* Data records:
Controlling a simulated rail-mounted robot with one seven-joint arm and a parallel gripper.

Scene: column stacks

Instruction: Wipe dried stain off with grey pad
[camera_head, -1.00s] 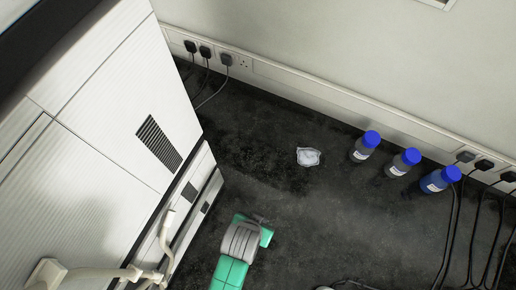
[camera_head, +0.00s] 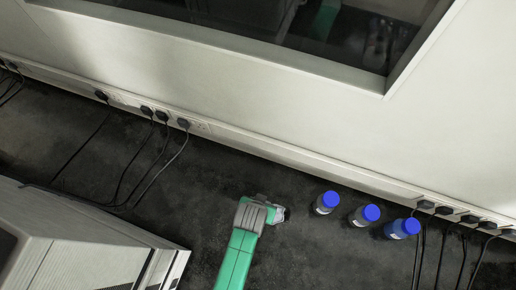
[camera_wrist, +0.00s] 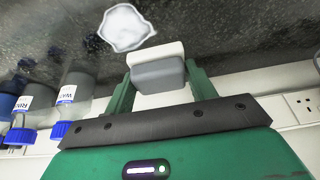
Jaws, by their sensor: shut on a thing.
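My gripper (camera_wrist: 157,80) is shut on the grey pad (camera_wrist: 158,73), a small block with a pale layer on its far side, in the wrist view. The dried stain (camera_wrist: 126,27) is a whitish, irregular patch on the dark worktop, just beyond the pad. A strip of dark worktop shows between pad and stain in that view; whether they touch I cannot tell. In the head view my gripper (camera_head: 268,209) is at the end of the green and grey arm, and the partly hidden stain (camera_head: 281,214) shows right beside its tip.
Three blue-capped bottles stand to the right, the nearest bottle (camera_head: 326,203) close to the stain. Black cables (camera_head: 422,255) hang from wall sockets at right, others at left. A white machine (camera_head: 80,240) fills the lower left. The wall (camera_head: 300,155) bounds the worktop behind.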

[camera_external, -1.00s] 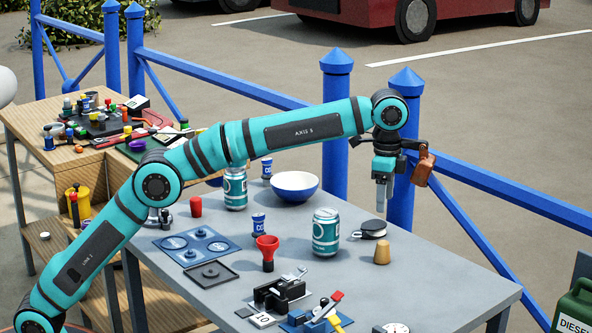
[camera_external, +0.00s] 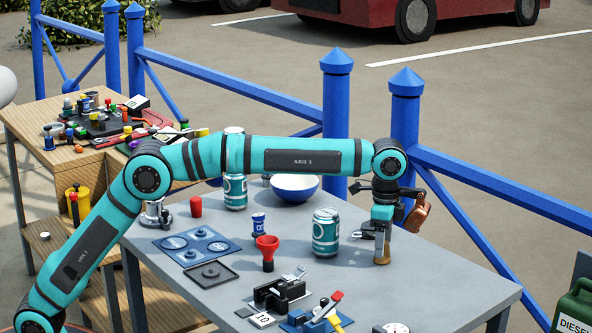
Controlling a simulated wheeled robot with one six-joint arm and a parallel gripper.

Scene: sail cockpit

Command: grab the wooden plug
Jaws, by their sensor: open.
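The wooden plug (camera_external: 382,259) is a small tan tapered piece standing upright on the grey table, right of a teal can. My gripper (camera_external: 382,244) points down directly over it, with its fingers at the plug's upper part and hiding most of it. The jaws are open. I cannot tell from this view whether the fingers touch the plug.
The teal can (camera_external: 326,233) stands close left of my gripper. A red funnel (camera_external: 267,252), a black lever device (camera_external: 279,292) and a bowl (camera_external: 294,188) are also on the table (camera_external: 400,295). A blue railing (camera_external: 500,192) runs behind.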

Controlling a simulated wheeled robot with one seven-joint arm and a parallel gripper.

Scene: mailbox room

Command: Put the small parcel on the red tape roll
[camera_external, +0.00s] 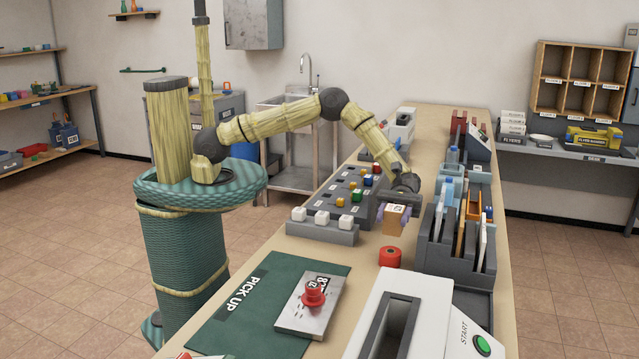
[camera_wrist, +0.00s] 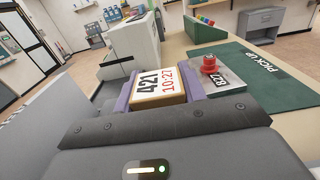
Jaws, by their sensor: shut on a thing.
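The small parcel (camera_external: 394,221) is a tan box with a white label on top. It also shows in the wrist view (camera_wrist: 160,84), where the label reads 421 and 10:27. My gripper (camera_external: 393,212) is shut on it, with a purple finger on either side. The parcel is held up over the table, just beyond the red tape roll in the outside view, and apart from it. The red tape roll (camera_external: 390,258) lies flat on the bare tabletop. I cannot make it out in the wrist view.
A grey sorter (camera_external: 447,262) with upright mail stands right of the tape roll. A white slotted machine (camera_external: 408,306) is in front of it. Left are a rack with several white cubes (camera_external: 322,228) and a green pick-up mat (camera_external: 240,309), bearing a metal plate with a red knob (camera_external: 314,292).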

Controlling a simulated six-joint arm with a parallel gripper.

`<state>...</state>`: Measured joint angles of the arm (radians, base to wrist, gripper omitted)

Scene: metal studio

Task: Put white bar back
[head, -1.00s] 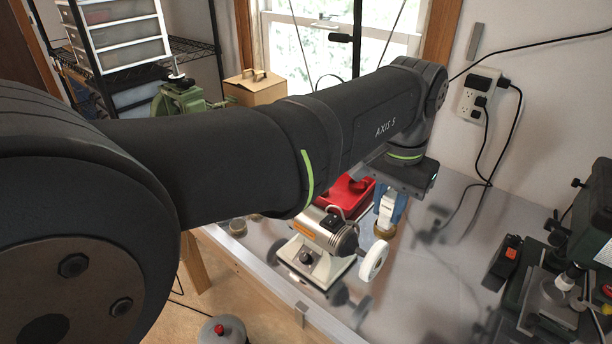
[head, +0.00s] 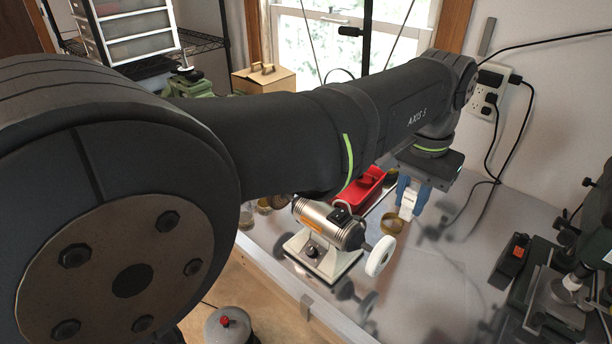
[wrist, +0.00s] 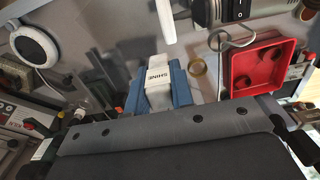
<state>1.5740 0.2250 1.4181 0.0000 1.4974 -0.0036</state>
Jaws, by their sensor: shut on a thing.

* Exercise goal: In the listing above, find the line containing "[camera_head, +0.00s]" and the line containing "Command: grab the wooden plug", then output those two lines and everything between them exactly as written, without the images.

* Exercise response:
[camera_head, +0.00s] 
[camera_wrist, +0.00s] 
Jaws, by their sensor: shut on a thing.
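My gripper (camera_wrist: 157,80) is shut on the grey pad (camera_wrist: 158,73), a small block with a pale layer on its far side, in the wrist view. The dried stain (camera_wrist: 126,27) is a whitish, irregular patch on the dark worktop, just beyond the pad. A strip of dark worktop shows between pad and stain in that view; whether they touch I cannot tell. In the head view my gripper (camera_head: 268,209) is at the end of the green and grey arm, and the partly hidden stain (camera_head: 281,214) shows right beside its tip.
Three blue-capped bottles stand to the right, the nearest bottle (camera_head: 326,203) close to the stain. Black cables (camera_head: 422,255) hang from wall sockets at right, others at left. A white machine (camera_head: 80,240) fills the lower left. The wall (camera_head: 300,155) bounds the worktop behind.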

[camera_external, -1.00s] 
[camera_external, +0.00s] 
Controlling a simulated wheeled robot with one six-joint arm and a parallel gripper.

Scene: sail cockpit

Command: grab the wooden plug

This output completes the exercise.